D’un autre côté, il faut prendre du recul sur ce qui est véhiculé. La plupart du temps, la désinformation n’est pas directement liée à une idéologie politique, mais très souvent, elle est une machine à faire de l’argent. C’est très structuré, très industrialisé, certains acteurs ayant compris qu’ils peuvent se servir de l’écosystème numérique pour en avoir un profit, entre autres financier. Donc, la surabondance informationnelle d’un côté, et l’industrialisation de la désinformation de l’autre sont les causes principales de la situation.
Dans ces campagnes d’infox et de propagande, il y a souvent autre chose que les aspects politiques. Il faut prendre en compte des considérations économiques liées au fonctionnement propre des plateformes. L’infox remonte, non parce qu’elle est une infox, mais parce que son contenu « sensationnaliste » répond aux critères de fonctionnement des plateformes. Sa rédaction est orientée afin de capter l’attention des internautes.
Et pourquoi ?
Plus l’internaute reste sur la plateforme, plus on peut capter ses données qui sont l’essence même du fonctionnement économique de ces structures.
Google ne met pas délibérément en marche les infox, il n’en est pas le chef d’orchestre, mais les rouages techniques, y compris les algorithmes, font remonter les mauvaises informations car elles sont souvent associées aux contenus les plus sensationnalistes et donc, les plus viraux.
Les producteurs d’infox se serviraient alors de ce système ?
Exactement. On a vu quelques cas assez frappants, comme ces jeunes d’un village en Macédoine qui sont devenus une fake news factory. En comprenant le fonctionnement des « coulisses » des plateformes, notamment Facebook, ils orchestraient la diffusion de certains types d’information, avec tous les bons mots clés, et tout cela pouvait circuler très vite. En associant cela à des sites web et des publicités, ils ont pu gagner des sommes considérables – plusieurs mois de salaire dans leur pays – en quelques jours. Quand il est question de réguler les infox, on se focalise sur la guerre des contenus. Faut-il « flagger »1 tel ou tel autre contenu ? Faut-il supprimer le profil de telle ou telle autre personne ? Mais on sous-estime les causes systémiques de tout cela, qui sont dans les rouages des infrastructures des plateformes et leurs modèles d’affaires.
Il est évident que les contenus et les lois sont importants, mais pour trouver un équilibre entre la censure et le contrôle des contenus « dangereux », il faut aussi s’attaquer à ce biais.
Est-ce que la loi peut être efficace ?
Elle le peut, mais à l’heure actuelle, elle se concentre sur la surface, la « couche visible » de l’Internet, et elle sous-estime les rouages des plateformes.
Est-ce qu’on peut faire fonctionner la loi et l’éducation aux médias ensemble ?
Il s’agit de deux aspects assez différents et complémentaires.

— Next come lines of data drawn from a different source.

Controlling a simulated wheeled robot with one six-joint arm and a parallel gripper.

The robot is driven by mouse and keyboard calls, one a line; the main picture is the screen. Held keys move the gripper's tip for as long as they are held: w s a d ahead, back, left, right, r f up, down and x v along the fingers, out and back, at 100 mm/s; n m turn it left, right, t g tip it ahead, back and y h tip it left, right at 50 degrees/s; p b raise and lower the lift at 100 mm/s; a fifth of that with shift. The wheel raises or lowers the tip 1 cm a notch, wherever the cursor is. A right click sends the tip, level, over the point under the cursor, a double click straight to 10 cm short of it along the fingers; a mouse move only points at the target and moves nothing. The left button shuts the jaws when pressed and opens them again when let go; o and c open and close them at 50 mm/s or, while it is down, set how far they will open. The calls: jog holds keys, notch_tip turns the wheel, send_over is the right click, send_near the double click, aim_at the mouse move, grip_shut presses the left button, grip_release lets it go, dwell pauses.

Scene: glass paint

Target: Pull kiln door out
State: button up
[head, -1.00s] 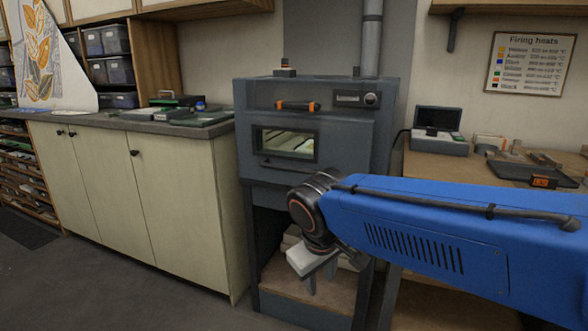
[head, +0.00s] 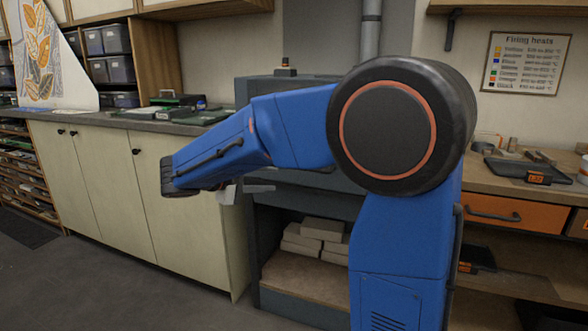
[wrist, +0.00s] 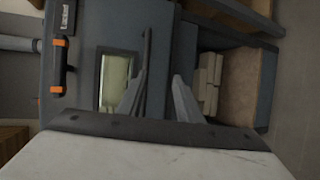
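The grey kiln (head: 300,207) stands in the middle of the head view, its front mostly hidden behind my blue arm. The wrist view shows the kiln door turned on its side, with a lit window (wrist: 114,80) and a dark bar handle (wrist: 148,60). The door looks shut. A dark latch handle with orange ends (wrist: 59,66) sits beside it. My gripper (head: 246,189) is in front of the kiln's left side in the head view. In the wrist view my gripper (wrist: 160,85) has its two fingers apart and empty. The bar shows close to the left finger, apparently beyond it.
Pale bricks (head: 318,234) lie on the open shelf under the kiln. A cream cabinet (head: 120,190) with a grey counter stands at left. A workbench (head: 500,180) with an orange drawer (head: 492,211) stands at right. The floor (head: 130,290) in front is clear.

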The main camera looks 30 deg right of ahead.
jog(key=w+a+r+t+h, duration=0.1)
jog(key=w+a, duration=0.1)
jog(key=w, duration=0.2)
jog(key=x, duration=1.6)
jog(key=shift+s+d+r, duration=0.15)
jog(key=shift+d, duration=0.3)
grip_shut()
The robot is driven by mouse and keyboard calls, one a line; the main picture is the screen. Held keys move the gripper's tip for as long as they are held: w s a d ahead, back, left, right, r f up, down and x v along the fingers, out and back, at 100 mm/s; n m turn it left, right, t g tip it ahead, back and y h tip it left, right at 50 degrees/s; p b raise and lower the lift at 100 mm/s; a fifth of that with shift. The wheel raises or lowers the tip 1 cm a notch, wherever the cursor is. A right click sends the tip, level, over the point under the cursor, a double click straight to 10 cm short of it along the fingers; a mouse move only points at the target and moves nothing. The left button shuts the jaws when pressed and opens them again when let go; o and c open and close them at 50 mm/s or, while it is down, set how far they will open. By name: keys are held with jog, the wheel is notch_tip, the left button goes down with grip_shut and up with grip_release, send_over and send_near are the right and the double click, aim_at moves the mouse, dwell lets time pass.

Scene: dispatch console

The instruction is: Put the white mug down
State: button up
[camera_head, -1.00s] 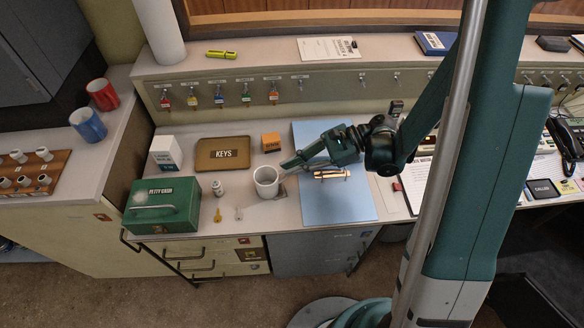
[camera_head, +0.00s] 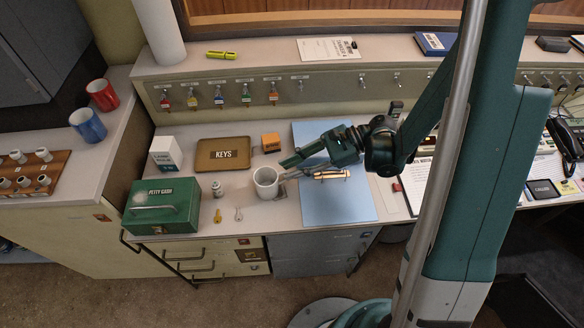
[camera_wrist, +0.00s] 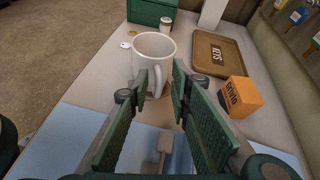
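The white mug (camera_head: 265,184) stands upright on the grey desk top, left of the blue mat. In the wrist view, the white mug (camera_wrist: 151,47) is just beyond my fingertips, with its handle toward me. My gripper (camera_head: 287,169) reaches it from the right. In the wrist view, my gripper (camera_wrist: 160,82) has its two fingers apart, one on either side of the handle, with visible gaps. The mug's underside is hidden.
A brown KEYS tray (camera_head: 223,167) and an orange box (camera_head: 271,142) lie behind the mug. A small jar (camera_head: 217,190), two loose keys (camera_head: 217,216) and a green cash box (camera_head: 163,206) are to its left. The blue mat (camera_head: 345,207) lies right, below my gripper.

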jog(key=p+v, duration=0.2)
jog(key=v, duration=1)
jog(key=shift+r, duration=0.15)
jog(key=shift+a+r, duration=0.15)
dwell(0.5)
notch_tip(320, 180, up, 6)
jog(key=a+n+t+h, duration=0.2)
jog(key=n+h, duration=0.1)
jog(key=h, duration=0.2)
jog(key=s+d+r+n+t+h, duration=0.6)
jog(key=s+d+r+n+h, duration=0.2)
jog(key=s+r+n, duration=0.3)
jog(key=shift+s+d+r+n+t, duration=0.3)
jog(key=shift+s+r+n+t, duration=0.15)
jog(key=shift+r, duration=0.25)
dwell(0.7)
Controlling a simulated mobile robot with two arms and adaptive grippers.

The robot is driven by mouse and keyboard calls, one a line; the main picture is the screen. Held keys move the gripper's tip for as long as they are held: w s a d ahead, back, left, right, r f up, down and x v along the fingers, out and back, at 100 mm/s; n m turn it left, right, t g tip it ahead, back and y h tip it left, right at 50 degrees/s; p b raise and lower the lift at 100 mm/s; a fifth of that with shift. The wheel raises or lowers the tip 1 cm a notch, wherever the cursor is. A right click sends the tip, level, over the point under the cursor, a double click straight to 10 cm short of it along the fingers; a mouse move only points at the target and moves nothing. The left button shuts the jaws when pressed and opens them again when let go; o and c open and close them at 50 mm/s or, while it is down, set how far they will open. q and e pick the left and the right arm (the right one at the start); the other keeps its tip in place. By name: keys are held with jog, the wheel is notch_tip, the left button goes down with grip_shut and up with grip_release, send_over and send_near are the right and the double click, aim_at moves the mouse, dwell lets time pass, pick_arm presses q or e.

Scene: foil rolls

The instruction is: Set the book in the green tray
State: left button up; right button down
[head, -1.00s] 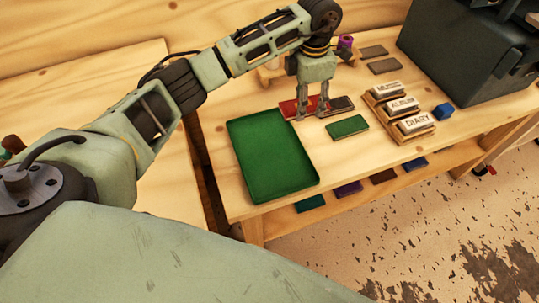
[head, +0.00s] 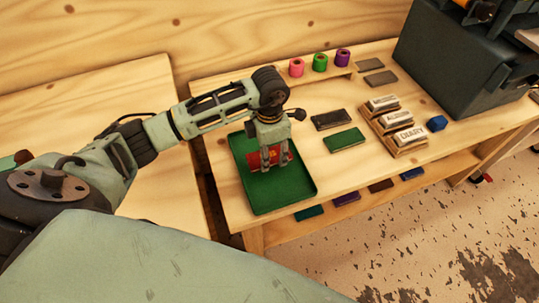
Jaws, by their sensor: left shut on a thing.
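The green tray (head: 262,207) lies on the wooden table, left of its middle. My left gripper (head: 271,168) points down over the tray and is shut on a red book (head: 256,163). The book is over or in the tray's middle; I cannot tell whether it touches the floor of the tray. The gripper hides part of it. My right gripper is not in view.
A black book (head: 331,119) and a green book (head: 344,140) lie right of the tray. A wooden rack (head: 408,148) holds labelled blocks. Pink (head: 296,67), green (head: 320,62) and purple (head: 342,57) foil rolls stand behind.

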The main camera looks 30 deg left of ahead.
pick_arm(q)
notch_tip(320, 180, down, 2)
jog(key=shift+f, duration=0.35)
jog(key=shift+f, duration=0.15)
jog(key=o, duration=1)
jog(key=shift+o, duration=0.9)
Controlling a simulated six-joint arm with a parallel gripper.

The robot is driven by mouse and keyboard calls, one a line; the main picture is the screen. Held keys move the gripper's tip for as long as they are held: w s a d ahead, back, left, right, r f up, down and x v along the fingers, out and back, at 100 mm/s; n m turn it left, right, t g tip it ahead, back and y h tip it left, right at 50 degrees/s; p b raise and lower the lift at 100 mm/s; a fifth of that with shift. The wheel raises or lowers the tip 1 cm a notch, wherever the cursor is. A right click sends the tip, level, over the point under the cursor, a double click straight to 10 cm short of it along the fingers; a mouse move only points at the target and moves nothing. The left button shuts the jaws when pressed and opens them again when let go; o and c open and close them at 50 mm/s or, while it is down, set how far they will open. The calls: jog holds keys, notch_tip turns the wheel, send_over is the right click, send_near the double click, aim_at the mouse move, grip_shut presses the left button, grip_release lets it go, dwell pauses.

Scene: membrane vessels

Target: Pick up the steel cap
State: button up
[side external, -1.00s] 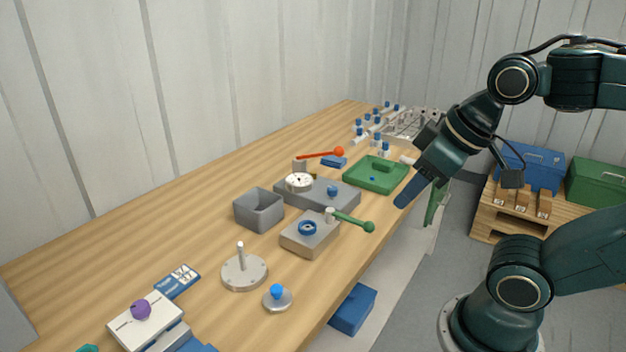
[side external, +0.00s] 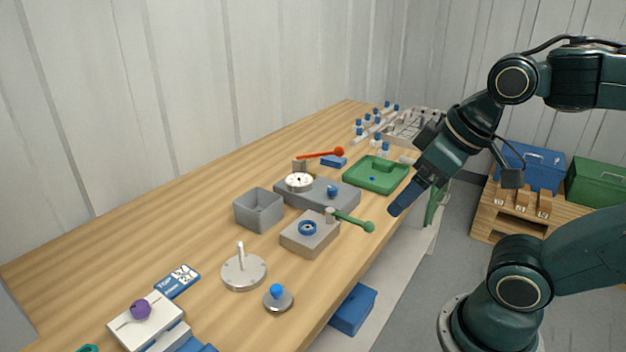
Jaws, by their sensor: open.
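The steel cap is most likely the low round steel disc with a blue knob (side external: 277,297), lying on the wooden table near its front edge. To its left stands a round steel base (side external: 243,272) with an upright pin. My gripper (side external: 399,207) hangs over the table's front edge, to the right of the green-handled lever and well apart from the cap. One dark blue finger shows clearly; the gap between the fingers is hidden at this angle. Nothing is seen held.
A grey block (side external: 309,236) with a blue ring and green lever (side external: 352,222), a grey open box (side external: 259,210), a gauge block (side external: 330,193) and a green tray (side external: 376,175) stand beyond the cap. A white device (side external: 150,325) with a purple knob stands front left.

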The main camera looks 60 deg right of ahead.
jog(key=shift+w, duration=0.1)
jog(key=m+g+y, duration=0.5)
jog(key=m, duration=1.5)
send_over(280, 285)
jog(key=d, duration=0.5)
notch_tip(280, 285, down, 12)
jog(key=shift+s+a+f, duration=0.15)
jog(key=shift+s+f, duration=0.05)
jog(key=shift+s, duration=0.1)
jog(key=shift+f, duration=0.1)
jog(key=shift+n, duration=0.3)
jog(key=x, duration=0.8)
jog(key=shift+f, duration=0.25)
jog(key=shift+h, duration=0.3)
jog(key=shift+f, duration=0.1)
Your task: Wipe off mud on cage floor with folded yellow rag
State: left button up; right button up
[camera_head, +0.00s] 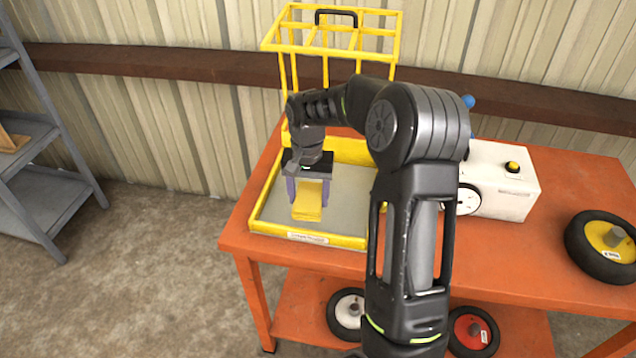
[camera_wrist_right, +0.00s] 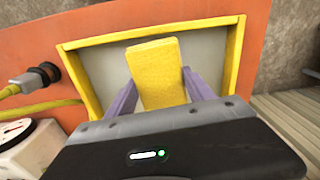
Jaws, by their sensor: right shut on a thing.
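The folded yellow rag (camera_head: 308,205) is held between the purple fingers of my right gripper (camera_head: 308,190), over the cage floor. In the right wrist view the rag (camera_wrist_right: 158,75) stands out between the two fingers (camera_wrist_right: 160,97). The cage floor (camera_head: 345,212) is a grey tray with a yellow rim, with a yellow bar frame (camera_head: 326,38) rising behind it. The floor also shows in the right wrist view (camera_wrist_right: 105,65). I see no mud on the visible floor; my arm and the rag hide part of it. I cannot tell whether the rag touches the floor. My left gripper is out of view.
The cage stands on an orange table (camera_head: 530,260). A white box with a dial (camera_head: 505,185) is right of my arm, and a black wheel with a yellow hub (camera_head: 603,245) lies at the right. Wheels rest on the lower shelf (camera_head: 300,310). A grey shelf rack (camera_head: 45,170) stands left.

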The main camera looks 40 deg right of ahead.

Dans l’histoire de la gouvernance d’Internet, les stratégies de régulation efficaces sur des sujets auxquels on souhaitait apporter une réponse normative ont toujours comporté une pluralité de systèmes normatifs.
Cette pluralité normative est une des grandes originalités de l’Internet. Dès le début de la conception d’un service Internet, il y a des normes inscrites dans l’infrastructure technique. Les développeurs font des choix soit pour améliorer les performances techniques, soit pour promouvoir l’égalité entre les nœuds2 ou les hiérarchiser.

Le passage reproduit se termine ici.